DATA SUPPLIED
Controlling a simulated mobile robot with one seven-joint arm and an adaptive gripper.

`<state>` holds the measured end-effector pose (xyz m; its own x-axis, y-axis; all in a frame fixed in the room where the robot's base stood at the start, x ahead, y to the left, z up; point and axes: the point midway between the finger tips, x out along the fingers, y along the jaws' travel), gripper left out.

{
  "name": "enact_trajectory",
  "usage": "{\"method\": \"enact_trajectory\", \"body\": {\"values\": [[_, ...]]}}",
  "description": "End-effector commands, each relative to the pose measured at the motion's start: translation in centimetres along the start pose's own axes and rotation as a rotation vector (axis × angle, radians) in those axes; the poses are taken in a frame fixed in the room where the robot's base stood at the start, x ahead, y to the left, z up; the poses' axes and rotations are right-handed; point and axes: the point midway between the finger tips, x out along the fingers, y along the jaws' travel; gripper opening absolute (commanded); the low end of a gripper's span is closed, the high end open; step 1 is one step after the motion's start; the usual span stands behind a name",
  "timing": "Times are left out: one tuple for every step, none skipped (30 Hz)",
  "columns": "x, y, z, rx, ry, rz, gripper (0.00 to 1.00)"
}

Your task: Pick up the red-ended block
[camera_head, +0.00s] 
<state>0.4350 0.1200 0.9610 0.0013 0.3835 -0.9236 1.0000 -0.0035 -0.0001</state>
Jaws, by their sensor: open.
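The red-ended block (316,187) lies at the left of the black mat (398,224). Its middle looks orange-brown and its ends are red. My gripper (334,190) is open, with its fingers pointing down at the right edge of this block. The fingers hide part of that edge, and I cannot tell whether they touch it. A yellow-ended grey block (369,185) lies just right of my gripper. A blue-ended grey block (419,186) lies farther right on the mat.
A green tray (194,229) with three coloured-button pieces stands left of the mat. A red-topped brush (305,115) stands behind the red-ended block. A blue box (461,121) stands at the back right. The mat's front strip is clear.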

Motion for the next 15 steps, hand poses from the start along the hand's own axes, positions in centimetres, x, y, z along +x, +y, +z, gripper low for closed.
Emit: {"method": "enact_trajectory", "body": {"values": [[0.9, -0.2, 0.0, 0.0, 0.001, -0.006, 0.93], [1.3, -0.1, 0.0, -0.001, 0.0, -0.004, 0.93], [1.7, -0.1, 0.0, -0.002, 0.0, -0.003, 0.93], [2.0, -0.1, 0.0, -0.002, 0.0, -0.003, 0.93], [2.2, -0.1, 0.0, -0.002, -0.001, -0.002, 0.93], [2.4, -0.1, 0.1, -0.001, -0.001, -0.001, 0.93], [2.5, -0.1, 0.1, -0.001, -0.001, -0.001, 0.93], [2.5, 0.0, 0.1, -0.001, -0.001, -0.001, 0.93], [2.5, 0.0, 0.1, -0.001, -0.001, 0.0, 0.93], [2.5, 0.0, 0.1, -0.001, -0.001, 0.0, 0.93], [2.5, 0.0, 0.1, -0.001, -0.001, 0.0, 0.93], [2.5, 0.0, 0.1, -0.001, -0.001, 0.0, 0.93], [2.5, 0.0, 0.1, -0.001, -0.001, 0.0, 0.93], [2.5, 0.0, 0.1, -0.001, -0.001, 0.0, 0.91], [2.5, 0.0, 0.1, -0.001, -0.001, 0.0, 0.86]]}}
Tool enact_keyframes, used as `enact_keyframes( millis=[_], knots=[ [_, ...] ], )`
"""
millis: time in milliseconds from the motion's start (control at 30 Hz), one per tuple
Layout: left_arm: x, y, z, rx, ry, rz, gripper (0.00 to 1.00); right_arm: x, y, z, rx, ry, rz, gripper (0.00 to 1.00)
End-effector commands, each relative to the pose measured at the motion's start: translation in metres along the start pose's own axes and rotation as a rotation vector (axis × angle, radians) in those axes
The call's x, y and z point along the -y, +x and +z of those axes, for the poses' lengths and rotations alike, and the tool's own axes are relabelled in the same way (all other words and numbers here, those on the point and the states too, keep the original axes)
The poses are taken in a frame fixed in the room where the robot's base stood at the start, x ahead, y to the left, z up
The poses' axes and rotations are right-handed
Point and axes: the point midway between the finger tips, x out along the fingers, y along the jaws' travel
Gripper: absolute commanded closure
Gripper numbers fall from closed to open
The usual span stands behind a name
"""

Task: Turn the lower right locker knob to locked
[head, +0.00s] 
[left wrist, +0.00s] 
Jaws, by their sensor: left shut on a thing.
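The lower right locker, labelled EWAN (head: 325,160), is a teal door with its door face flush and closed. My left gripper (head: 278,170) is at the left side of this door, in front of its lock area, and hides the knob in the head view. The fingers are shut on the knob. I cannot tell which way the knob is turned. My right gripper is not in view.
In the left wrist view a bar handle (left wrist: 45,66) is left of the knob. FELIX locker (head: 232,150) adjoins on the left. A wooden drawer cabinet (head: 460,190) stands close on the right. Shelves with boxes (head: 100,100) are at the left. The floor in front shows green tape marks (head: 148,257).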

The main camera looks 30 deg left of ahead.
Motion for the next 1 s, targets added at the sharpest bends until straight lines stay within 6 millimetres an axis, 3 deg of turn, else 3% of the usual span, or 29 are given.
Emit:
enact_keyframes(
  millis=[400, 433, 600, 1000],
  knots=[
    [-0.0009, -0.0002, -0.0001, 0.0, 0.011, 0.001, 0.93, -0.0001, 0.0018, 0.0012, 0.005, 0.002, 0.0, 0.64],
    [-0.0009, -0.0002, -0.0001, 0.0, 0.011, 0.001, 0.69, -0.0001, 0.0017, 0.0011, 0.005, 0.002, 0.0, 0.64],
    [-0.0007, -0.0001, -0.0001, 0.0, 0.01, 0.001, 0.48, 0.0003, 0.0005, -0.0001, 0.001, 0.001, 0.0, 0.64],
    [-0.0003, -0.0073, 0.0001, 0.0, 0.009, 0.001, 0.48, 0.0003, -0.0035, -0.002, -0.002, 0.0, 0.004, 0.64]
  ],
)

--

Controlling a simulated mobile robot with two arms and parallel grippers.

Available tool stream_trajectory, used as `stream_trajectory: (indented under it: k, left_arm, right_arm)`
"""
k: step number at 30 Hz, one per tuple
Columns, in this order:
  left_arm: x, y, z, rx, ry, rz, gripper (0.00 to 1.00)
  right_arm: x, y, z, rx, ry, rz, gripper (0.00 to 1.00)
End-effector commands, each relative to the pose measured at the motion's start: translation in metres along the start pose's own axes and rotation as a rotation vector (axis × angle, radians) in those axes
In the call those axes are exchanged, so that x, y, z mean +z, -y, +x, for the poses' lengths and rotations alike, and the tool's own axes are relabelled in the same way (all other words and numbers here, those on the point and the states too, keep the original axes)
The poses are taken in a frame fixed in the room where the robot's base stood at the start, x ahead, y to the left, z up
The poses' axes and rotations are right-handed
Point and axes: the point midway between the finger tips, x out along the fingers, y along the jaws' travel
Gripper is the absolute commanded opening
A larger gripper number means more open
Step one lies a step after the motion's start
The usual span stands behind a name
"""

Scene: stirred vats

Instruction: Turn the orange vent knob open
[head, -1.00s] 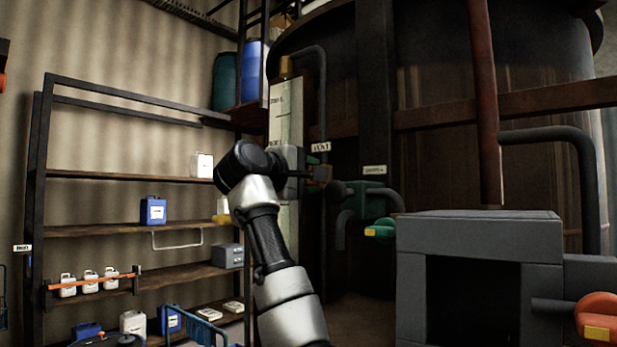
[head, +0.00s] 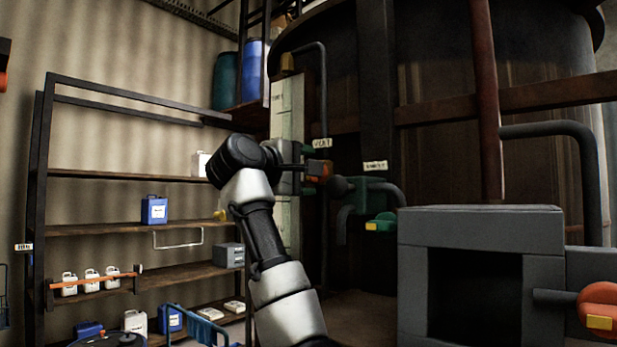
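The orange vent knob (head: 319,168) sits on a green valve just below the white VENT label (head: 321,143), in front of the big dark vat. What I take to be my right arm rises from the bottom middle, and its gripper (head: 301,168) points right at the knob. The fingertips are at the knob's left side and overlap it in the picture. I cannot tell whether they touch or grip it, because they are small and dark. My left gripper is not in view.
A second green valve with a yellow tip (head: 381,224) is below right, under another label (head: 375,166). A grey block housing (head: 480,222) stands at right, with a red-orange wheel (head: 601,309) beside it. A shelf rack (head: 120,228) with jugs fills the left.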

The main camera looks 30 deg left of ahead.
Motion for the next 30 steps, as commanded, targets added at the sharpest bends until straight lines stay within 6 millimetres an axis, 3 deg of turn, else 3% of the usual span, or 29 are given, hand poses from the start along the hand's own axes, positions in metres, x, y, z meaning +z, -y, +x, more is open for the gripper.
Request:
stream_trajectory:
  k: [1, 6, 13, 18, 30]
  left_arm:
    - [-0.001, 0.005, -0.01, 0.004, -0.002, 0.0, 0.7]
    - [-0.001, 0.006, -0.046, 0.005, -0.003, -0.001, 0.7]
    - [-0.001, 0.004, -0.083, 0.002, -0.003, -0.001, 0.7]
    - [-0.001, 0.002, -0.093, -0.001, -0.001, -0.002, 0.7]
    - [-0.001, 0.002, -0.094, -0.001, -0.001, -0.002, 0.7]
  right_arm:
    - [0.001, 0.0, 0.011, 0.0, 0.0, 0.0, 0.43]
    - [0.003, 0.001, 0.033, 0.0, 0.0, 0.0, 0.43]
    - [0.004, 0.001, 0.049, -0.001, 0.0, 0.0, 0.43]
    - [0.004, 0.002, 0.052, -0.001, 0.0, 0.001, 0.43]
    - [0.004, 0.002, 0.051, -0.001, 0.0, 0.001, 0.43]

* * *

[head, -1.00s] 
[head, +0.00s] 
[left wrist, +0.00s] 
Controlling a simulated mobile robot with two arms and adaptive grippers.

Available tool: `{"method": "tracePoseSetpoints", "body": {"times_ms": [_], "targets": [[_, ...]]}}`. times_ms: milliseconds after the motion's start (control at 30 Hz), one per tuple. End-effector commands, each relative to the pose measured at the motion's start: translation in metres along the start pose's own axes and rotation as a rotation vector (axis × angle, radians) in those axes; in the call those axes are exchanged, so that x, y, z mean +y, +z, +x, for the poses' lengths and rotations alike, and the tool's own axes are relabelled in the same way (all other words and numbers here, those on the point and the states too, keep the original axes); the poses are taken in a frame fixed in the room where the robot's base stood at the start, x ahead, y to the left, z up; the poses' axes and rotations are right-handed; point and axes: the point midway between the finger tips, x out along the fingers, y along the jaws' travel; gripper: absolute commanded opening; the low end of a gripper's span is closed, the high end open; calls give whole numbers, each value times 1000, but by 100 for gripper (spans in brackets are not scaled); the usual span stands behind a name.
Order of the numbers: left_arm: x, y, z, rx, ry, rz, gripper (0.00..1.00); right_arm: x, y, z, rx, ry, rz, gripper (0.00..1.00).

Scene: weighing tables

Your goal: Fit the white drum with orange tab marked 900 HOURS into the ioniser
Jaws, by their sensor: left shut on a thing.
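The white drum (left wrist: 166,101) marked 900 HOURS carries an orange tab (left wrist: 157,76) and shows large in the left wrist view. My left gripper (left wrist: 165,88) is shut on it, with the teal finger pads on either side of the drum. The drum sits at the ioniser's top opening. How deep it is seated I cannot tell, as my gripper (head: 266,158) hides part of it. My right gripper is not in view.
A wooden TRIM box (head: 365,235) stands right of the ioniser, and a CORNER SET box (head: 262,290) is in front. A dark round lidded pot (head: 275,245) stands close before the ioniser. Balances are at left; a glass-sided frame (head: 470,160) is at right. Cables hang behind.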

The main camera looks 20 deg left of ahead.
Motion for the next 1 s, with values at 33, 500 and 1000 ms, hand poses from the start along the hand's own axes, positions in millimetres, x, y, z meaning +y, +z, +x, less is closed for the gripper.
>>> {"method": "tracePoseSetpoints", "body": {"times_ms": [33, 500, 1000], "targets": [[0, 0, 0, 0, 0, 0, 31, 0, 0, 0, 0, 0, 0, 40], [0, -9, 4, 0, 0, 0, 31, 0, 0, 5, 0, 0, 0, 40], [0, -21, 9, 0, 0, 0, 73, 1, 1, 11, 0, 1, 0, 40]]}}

TASK PROMPT
Scan the records for the string "Scene". Copy each line in which it appears.

RESPONSE BELOW
Scene: stirred vats
Scene: weighing tables

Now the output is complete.